- WHAT NEEDS TO BE DONE: Beginning with the line that contains "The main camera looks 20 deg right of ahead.", extract each line through the end of the listing below, with no additions or omissions.

- MATERIAL:
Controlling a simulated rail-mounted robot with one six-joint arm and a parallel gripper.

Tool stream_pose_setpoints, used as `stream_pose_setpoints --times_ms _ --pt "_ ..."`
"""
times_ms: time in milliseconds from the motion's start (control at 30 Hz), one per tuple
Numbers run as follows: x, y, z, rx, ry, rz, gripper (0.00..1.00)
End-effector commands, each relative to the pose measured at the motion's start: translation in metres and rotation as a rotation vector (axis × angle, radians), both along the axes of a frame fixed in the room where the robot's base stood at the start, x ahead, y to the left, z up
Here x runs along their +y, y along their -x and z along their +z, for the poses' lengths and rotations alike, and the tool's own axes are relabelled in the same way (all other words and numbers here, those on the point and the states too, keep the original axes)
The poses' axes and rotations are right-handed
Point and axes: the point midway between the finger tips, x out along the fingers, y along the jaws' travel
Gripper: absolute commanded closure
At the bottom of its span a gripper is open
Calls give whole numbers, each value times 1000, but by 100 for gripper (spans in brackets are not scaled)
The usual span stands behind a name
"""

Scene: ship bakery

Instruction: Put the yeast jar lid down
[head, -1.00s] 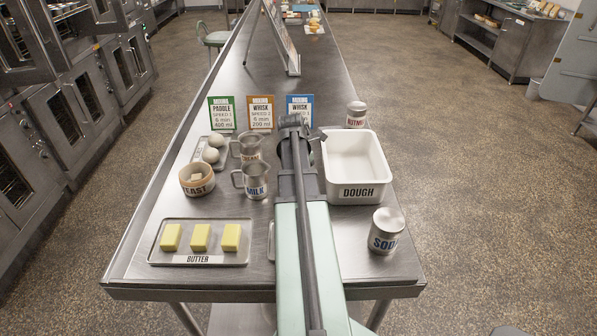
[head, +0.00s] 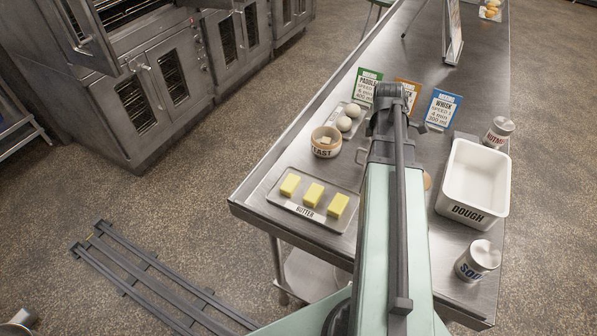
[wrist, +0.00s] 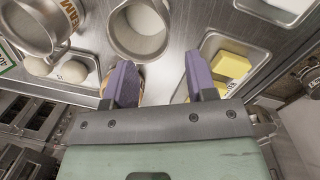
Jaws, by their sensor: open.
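The yeast jar (head: 325,147) is a round tan pot labelled YEAST, standing open on the steel table with a pale lump inside. A tan round edge (head: 427,181) shows just right of my arm in the head view; it may be the lid, but my arm hides most of it. My arm hides the gripper in the head view.
The butter tray (head: 281,203) lies in front of the yeast jar, and two eggs (head: 344,123) lie behind it. The dough tub (head: 496,183), soda tin (head: 479,260) and nutmeg tin (head: 499,131) stand at right. Metal jugs (wrist: 139,29) are close to the fingers in the wrist view.

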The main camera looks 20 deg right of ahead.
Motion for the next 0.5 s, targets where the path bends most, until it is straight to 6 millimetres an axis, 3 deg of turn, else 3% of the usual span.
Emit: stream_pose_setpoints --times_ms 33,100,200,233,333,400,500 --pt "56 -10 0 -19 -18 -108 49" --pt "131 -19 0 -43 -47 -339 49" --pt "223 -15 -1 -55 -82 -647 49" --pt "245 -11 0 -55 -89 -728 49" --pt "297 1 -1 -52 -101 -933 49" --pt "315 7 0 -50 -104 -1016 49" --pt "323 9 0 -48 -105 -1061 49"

- FINISHED ANSWER:
The main camera looks 20 deg right of ahead.
Motion for the next 0.5 s, targets where the path bends most, until it is straight to 6 millimetres an axis, 3 deg of turn, else 3% of the usual span.
Emit: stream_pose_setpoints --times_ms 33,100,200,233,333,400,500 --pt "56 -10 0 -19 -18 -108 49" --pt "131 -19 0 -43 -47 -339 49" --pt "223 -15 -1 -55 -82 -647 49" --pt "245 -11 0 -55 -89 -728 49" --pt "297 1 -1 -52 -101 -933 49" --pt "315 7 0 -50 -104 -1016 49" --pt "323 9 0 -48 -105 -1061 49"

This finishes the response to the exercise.